As old Nanny sits rocking Janie in the second chapter, "Mind pictures brought feelings, and feelings dragged out dramas from the hollows of her heart" (p. 16) . Using brightly colored 12X18 inch sheets of construction paper, markers, and whatever other art supplies the students bring to enhance their projects, we embark upon our journey with Janie to those dramas in the hollows of the heart. While the paper is still flat, each student prints the title and author of the novel in large decorative letters that form a banner across the top.

Then, we begin folding. First, we fold a one-inch flap on each end of the paper. Their Eyes Were Watching God is a frame story, with the beginning and end chapters consisting of Janie's return to Eatonville and her conversation with Phoebe which frame the flashback segments making up the middle part of the book. I want to give the students a concrete visualization of this literary construction, so we make special areas to record this on our accordion book. On the far left flap students write about the opening chapter where Janie walks down the street, ignoring the inquisitive stares of the porch sitters as she returns to Eatonville and begins to tell her story to Phoebe. When the students have completed the novel, they will also write on the far right flap about the closing chapter when Janie finishes her conversation with Phoebe, who is amazed by Janie's transformation.

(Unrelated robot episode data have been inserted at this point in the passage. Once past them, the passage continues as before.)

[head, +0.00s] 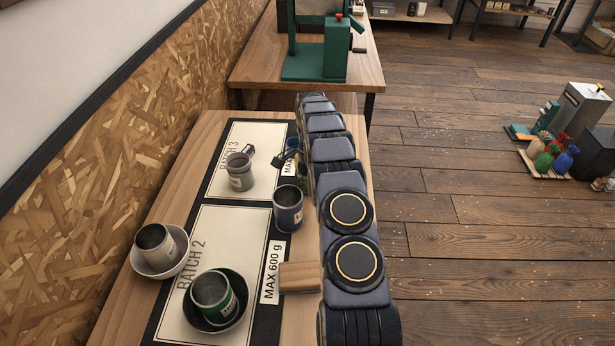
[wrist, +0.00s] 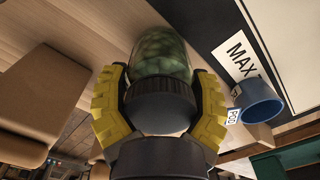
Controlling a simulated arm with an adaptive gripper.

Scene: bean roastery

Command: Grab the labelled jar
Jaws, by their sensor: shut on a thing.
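My gripper (wrist: 160,100) shows in the wrist view with its two yellow-padded fingers shut on a jar (wrist: 163,52). The jar has a mottled green body and a black ribbed band between the fingers. I see no label on the side facing this camera. A blue cup (wrist: 262,100) with a small white label stands apart from the fingers, to the right. In the head view my arm covers the held jar and most of the gripper.
In the head view, a grey cup (head: 240,178) stands on the batch 3 mat (head: 262,134). A dark cup (head: 288,215) is near the mats' right edge. Two cups in bowls (head: 157,268) (head: 243,322) stand nearer. A wooden block (head: 300,289) lies beside my arm. A green machine (head: 318,62) stands behind.

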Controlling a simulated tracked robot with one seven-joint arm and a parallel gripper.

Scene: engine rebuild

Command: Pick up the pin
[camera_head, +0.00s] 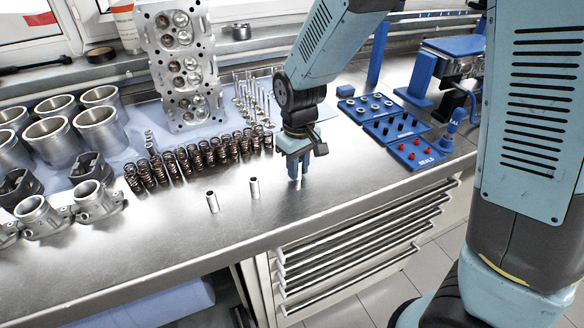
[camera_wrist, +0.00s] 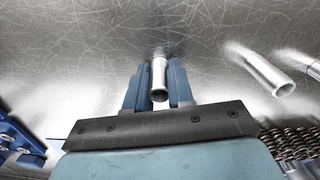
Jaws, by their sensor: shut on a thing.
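The pin (camera_wrist: 159,76) is a short, shiny metal tube with an open end, seen in the wrist view between the two blue fingers. My gripper (camera_wrist: 159,88) is shut on it, one finger on each side. In the head view my gripper (camera_head: 298,172) points down over the steel bench, and its fingers hide most of the held pin. I cannot tell from these views whether the pin touches the bench. Two similar pins stand upright to the left in the head view, a nearer one (camera_head: 212,202) and another (camera_head: 254,188) closer to my gripper.
A row of dark coil springs (camera_head: 193,158) stands behind the pins. Valves and a cylinder head (camera_head: 184,75) are farther back. Metal cylinders (camera_head: 52,140) fill the left. Blue trays (camera_head: 388,122) lie at right. The bench's front strip (camera_head: 200,235) is clear.

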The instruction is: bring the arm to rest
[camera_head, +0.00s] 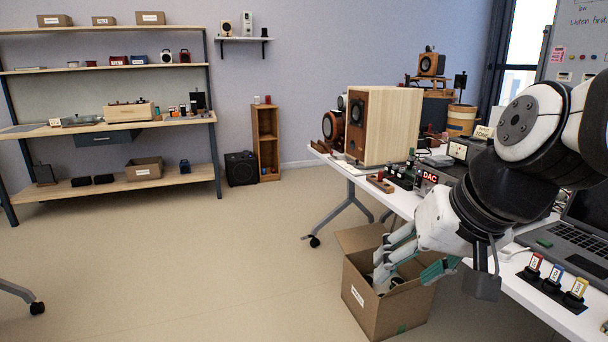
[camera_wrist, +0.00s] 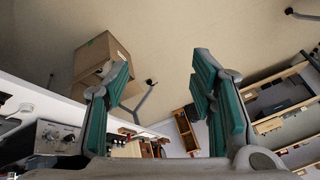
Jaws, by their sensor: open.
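My gripper (camera_head: 418,262) hangs off the front edge of the white table, in front of and partly above an open cardboard box (camera_head: 384,312) on the floor. In the wrist view my gripper (camera_wrist: 163,75) has its two green-padded fingers wide apart with nothing between them. The cardboard box also shows in the wrist view (camera_wrist: 101,62), behind and beside the left finger. My arm (camera_head: 500,195) is bent and reaches in from the right over the table. Part of the box's contents is hidden by the fingers.
The white table (camera_head: 545,297) holds a wooden speaker (camera_head: 391,125), a DAC unit (camera_head: 432,178), a laptop (camera_head: 580,238) and labelled colored tags (camera_head: 556,274) close to my arm. A shelf unit (camera_head: 120,130) stands at the far left. The floor (camera_head: 200,260) at the left is clear.

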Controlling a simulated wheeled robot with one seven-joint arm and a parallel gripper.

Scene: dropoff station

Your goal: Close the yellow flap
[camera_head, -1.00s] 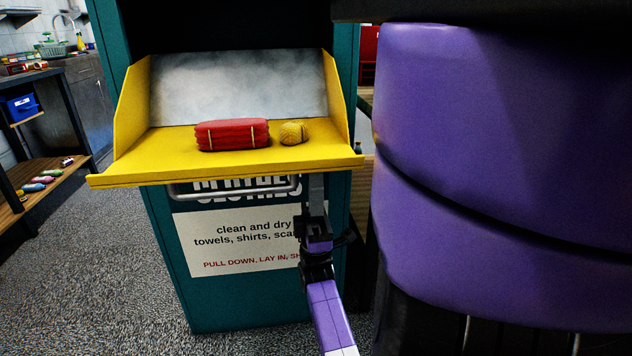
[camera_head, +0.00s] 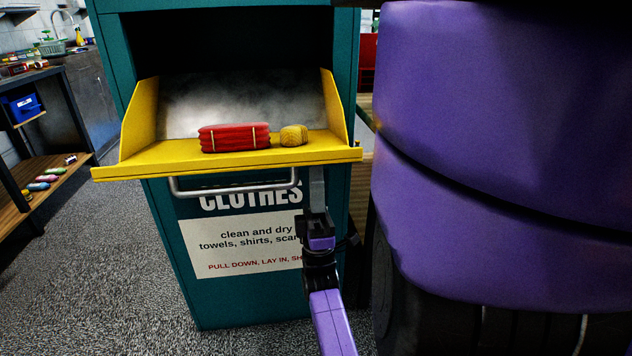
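The yellow flap (camera_head: 190,158) of the teal clothes bin (camera_head: 225,305) is open, tilted out like a tray with yellow side walls and a grey back panel. A red folded bundle (camera_head: 234,138) with light ties and a small yellow ball (camera_head: 294,135) lie on it. A metal handle bar (camera_head: 235,189) hangs below its front edge. My gripper (camera_head: 317,187) points up under the flap's right front part, right beside the handle's right end. Its tips are at or behind the flap's lip; contact and finger gap are unclear.
My purple body parts fill the right side. A dark-framed shelf (camera_head: 45,180) with colourful rolls stands at the left. A wooden surface edge shows close to the bin's right. The speckled floor (camera_head: 120,270) left of the bin is clear.

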Next, we fold the paper like an accordion so that we have four sections on which to write. In this novel, Janie journeys through four stages of life in her quest for respect, independence, and wholeness. Her life is controlled by others in the first three stages, first her grandmother, then Logan Killicks, and Joe Starks. By the end of the Logan Killicks section, Janie assesses the growing deterioration of their relationship and asserts herself for the first time by running away with Joe Starks. It is only when she is released from her marriage to Joe by his death that she begins to take stock of herself, her situation, and her options and make her own decisions. Finally, after her marriage to Teacake, who has taught her a rich enjoyment and appreciation for life, she begins to truly celebrate her own worth and independence. Each of the four sections of the accordion books represents one of those stages, further emphasizing the literary construction of the novel. The students trace, delineate, and illustrate the stages of her journey, which helps them draw conclusions about character development.

In order to complete each section of this project, the students need to pay close attention to the literary elements as well as the plot line of the story. I ask them in each section to sketch one visual image that stands out to them, to use colors that remind them of the mood, setting, or characters, and to draw one symbol or icon that they think most expresses a crucial part of that section. Finally, they write about the events, especially the ones that lead up to a change in Janie.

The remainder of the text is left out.